Applying for a new job, becoming a renter, being approved for a new vehicle loan, and opening your first credit card are all very exciting, and oftentimes necessary, next steps in life. As imperative as they may be, it is also important to know that applying for some of these endeavors can affect your credit score. Credit inquiries are requests to access your credit report information from a credit reporting agency. These requests could be initiated by a various entities for a number of reasons, but most commonly, they are performed by financial institutions. Credit inquiries are categorized as either soft or hard inquiries. Soft inquiries do not have an influence on your credit score, while hard inquires can. Let’s learn more about credit inquiries to discover which situations could impact your score, how you could avoid them, and when they may be necessary.
Hard inquiries allow entities to review an applicant’s credit history and score to determine if, based on their past borrowing experience, the establishment can approve their request. Hard credit checks may be required by a landlord as part of a rental application. Financial institutions also typically perform hard inquiries when a borrower is applying for a new line of credit, such as a credit card or loan, or credit limit increase. Hard inquiries are tracked by credit reporting bureaus, remain on credit reports for two years, and can decrease a borrower’s score.
Credit reports reflecting numerous hard inquiries in a short amount of time can be an indicator of high risk to lenders. If a borrower is approved for multiple lines of credit within a small timeframe, it could negatively affect their budget, making it difficult to manage payments amongst all their obligations. Multiple hard inquiries can also indicate fraud. When fraudsters gain access to a person’s Social Security number, they may attempt to open many lines of credit as soon as possible, gaining access to funds without intention of repayment. To become aware of what inquiries and other information is showing on your credit report, you can request your free credit report by going to annualcreditreport.com.
A number of entities can perform soft inquiries, but they have no bearing on your credit score. Some financial institutions use soft inquiries to determine if they can preapprove individuals for a line of credit. Preapprovals are systematically granted to those who meet certain underwriting requirements, avoiding full applications that involve hard inquiries for potential, prequalified borrowers. If you are unsure if you are preapproved for a line of credit, ask! Although they are a great way to avoid hard inquiries, don’t forget to ask about the lender’s interest rates, fees, rewards, and preapproval limit to ensure it’s a good fit for your financial needs. Soft pulls are also conducted when agents give insurance quotes, employers require credit checks as part of an application, utility companies mandate checks for service, and credit monitoring services are being used.
A time and a place
The potential negative impact to credit that coincides with hard inquiries should not deter individuals from achieving their financial hopes and dreams.
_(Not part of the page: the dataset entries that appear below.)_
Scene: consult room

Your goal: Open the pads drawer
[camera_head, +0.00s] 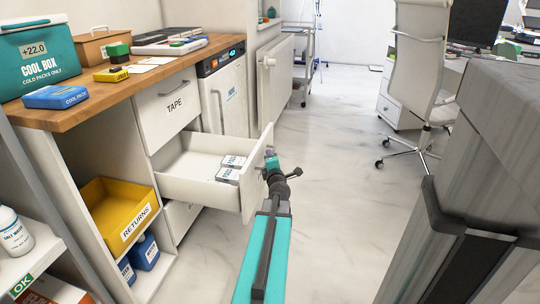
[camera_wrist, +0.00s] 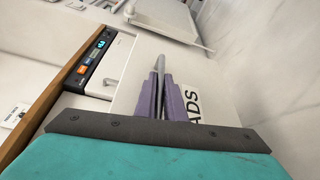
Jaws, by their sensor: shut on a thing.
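The pads drawer (camera_head: 200,187) is the middle drawer of the white cabinet and stands pulled well out, with small white labelled packs (camera_head: 230,168) inside. Its white front (camera_wrist: 127,85) also shows in the wrist view, with the letters "ADS" visible beside my fingers. My gripper (camera_head: 270,156) is at the outer side of the drawer front. In the wrist view my purple fingers (camera_wrist: 161,80) are shut on the grey drawer handle (camera_wrist: 160,62). In the head view the handle is mostly hidden by the gripper.
The tape drawer (camera_head: 167,105) above is shut. Another drawer is below. A yellow returns bin (camera_head: 115,215) sits on the open shelf to the left. An office chair (camera_head: 415,75) is at the right. The pale floor (camera_head: 340,160) beside the drawer is clear.

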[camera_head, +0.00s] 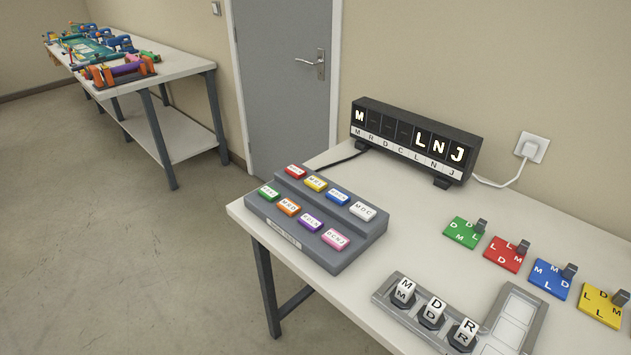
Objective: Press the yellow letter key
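The yellow letter key (316,183) is in the back row of the grey stepped keypad (345,255), between the red key (295,171) and the blue key (337,198). A white key (362,211) ends that row. The front row holds a green key (269,194), an orange key (288,207), a purple key (310,222) and a pink key (335,239). The black display (415,138) behind has M, L, N and J lit, with dashes between M and L. Neither of my grippers is in view.
Letter cubes (435,312) stand in a grey tray (384,292) at the front. Coloured letter tiles (467,233) lie to the right. A wall socket (532,147) has a cable. Another table (180,63) holds tools at the far left. The tabletop between keypad and tiles is clear.

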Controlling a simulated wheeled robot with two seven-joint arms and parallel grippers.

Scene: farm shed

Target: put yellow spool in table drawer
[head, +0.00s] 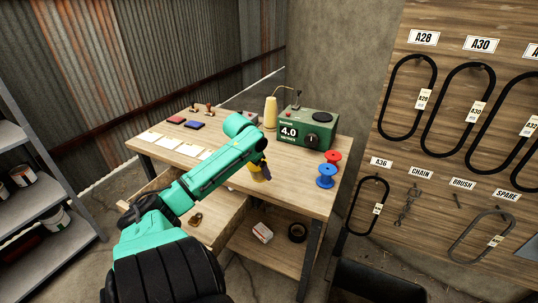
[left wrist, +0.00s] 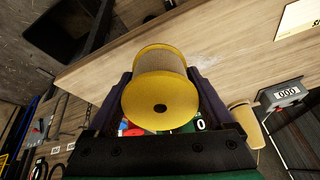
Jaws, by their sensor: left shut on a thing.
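The yellow spool (left wrist: 160,100) has yellow flanges and a tan wound middle. In the left wrist view it sits between the two fingers of my left gripper (left wrist: 158,92), which is shut on it. In the head view the spool (head: 257,175) shows partly under my left gripper (head: 262,168), over the right part of the table top (head: 290,188). I cannot tell how high it is held. The table drawer (head: 222,212) is pulled out below the table top, partly hidden by my left arm. A small brownish item (head: 195,219) lies in it. My right gripper is not in view.
A red spool (head: 333,157) and a blue spool (head: 327,178) stand near the table's right edge. Behind are a green tester box (head: 307,128) and a yellow cone (head: 270,113). Cards, pads and stamps lie at the table's left. A lower shelf holds a white box (head: 263,233) and black roll.

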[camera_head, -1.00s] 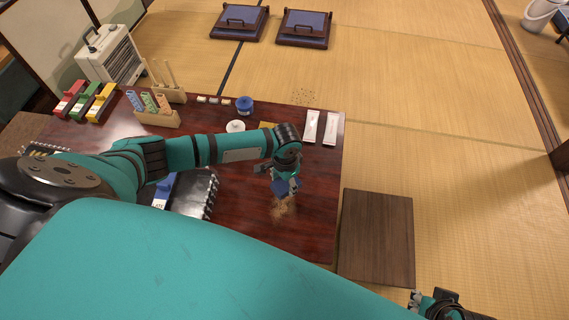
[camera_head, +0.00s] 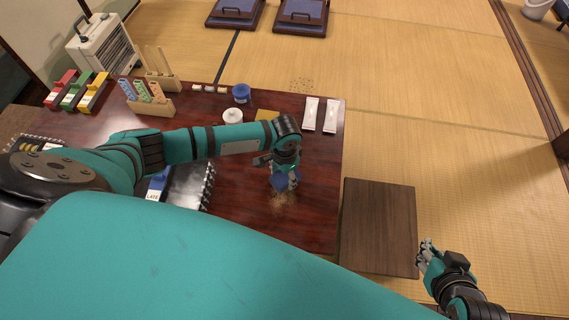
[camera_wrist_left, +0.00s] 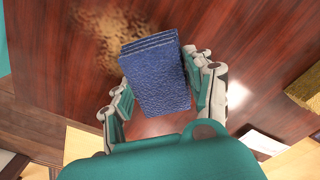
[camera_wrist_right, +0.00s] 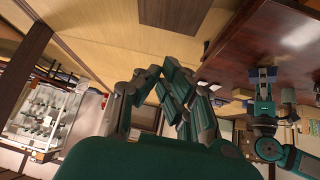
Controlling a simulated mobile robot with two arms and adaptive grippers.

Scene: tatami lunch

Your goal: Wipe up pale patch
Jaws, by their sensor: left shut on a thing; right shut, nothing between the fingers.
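The pale patch (camera_head: 284,201) is a tan, speckled smear on the dark red table (camera_head: 235,190), near its right front. It also shows in the left wrist view (camera_wrist_left: 103,42), at the upper left. My left gripper (camera_head: 284,182) is shut on a folded blue cloth (camera_wrist_left: 158,85), held between both fingers. In the head view the cloth is at the far edge of the patch; whether it touches the table I cannot tell. My right gripper (camera_head: 425,257) is shut and empty, off the table to the right, beyond the wooden stool.
The low wooden stool (camera_head: 379,225) stands right of the table. Two white packets (camera_head: 311,114), a yellow piece (camera_head: 268,115), a white round pot (camera_head: 232,116) and a blue jar (camera_head: 241,93) sit farther back. Binders and wooden racks fill the left. The tatami at right is open.

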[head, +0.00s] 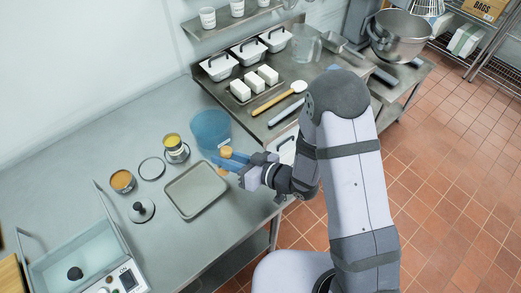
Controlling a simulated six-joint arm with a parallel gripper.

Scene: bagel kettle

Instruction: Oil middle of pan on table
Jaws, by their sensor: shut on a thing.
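The pan (172,200) is a shallow, empty grey rectangular tray lying flat on the steel table (170,245). My gripper (226,159), with blue fingers, is over the pan's upper right side, near the blue tub. It is shut on a tan-topped thing (227,150), probably a brush handle; its lower end is mostly hidden by the fingers, so I cannot tell whether it touches anything. A small metal pot with yellow contents (174,142) stands behind the pan, and a tin with orange-brown contents (122,180) stands to its left. I cannot tell which holds oil.
A blue translucent tub (208,128) stands just behind my gripper. A water-filled cooker (75,255) is at front left. White blocks and utensils crowd the back counter.

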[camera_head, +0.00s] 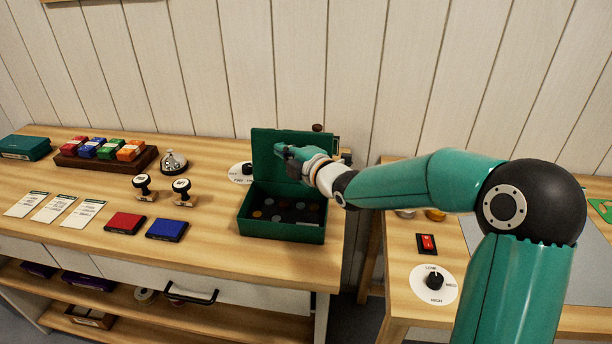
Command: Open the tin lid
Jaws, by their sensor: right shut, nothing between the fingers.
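The green tin (281,231) stands near the right end of the left table, with several round discs inside it. Its lid (262,151) stands raised at the back, so the tin is open. My right gripper (281,150) is shut and empty, in front of the raised lid and above the tin. I cannot tell whether it touches the lid. My right arm hides part of the lid's right side. My left gripper is not in view.
Two stamps (143,187), a red pad (125,222), a blue pad (167,230) and a bell (173,162) stand left of the tin. A dial (240,173) is partly behind it. A second table (402,284) with a red switch (427,243) stands right, across a gap.

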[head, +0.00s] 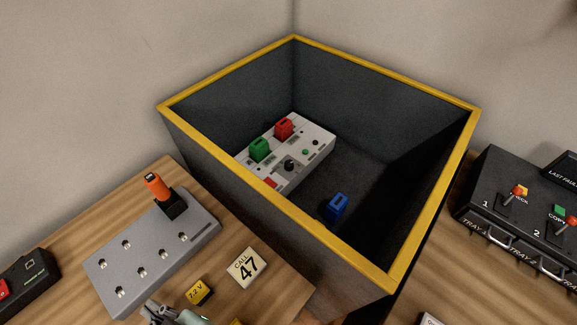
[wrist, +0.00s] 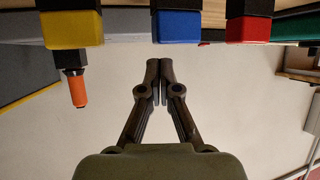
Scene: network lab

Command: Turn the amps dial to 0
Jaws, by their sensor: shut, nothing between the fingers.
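The white control panel (head: 312,148) lies inside the deep dark bin with a yellow rim. A small black round knob (head: 289,165) is on its near part, and smaller round controls are to its right. I cannot read which one is the amps dial or where it points. In the wrist view my gripper (wrist: 160,68) has its two dark fingers together, with nothing between them. No dial shows near the fingertips there. A dark piece that may be my gripper shows at the bottom edge of the head view, outside the bin.
The bin's yellow rim (head: 230,73) stands above the panel. Green (head: 259,150) and red (head: 284,128) blocks are on the panel; a blue block (head: 336,207) is beside it. A black switch box (head: 505,190) is right.

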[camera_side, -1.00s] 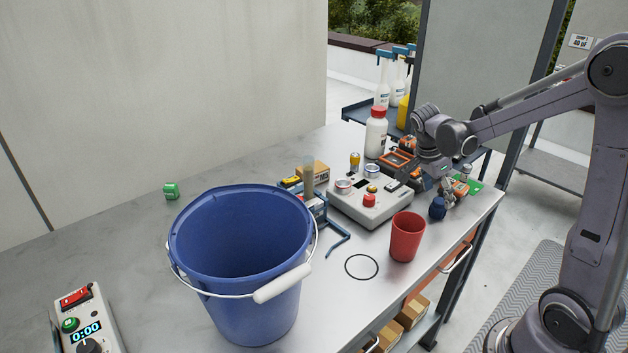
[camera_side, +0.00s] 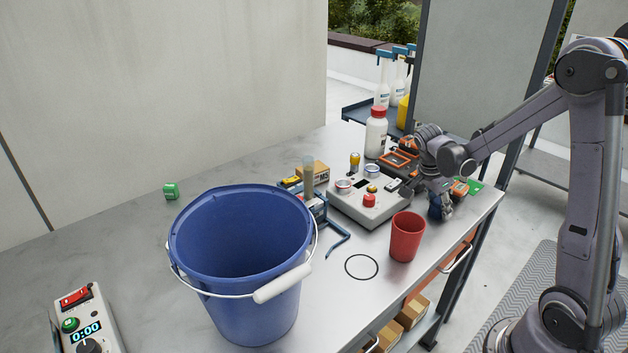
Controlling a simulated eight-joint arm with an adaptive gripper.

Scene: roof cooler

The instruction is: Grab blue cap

Inquiries affect a very small percentage of a person’s overall credit score, and the aftermath is not lasting. In fact, applying for new credit can assist individuals with meeting their goals. For example, you may need to open a revolving line of credit, such as a credit card, to establish more credit history in order to be approved for a mortgage. However, since applying for new credit can lower your credit score, it could affect the interest rate of your next loan. For this reason, prioritize your loan requests and allow time for your score to recover between applications to ensure you receive the best rate for your loan type. Knowing what decisions are best for your financial future can be difficult to determine, so when in doubt, ask a representative at your financial institution for help with keeping a healthy balance.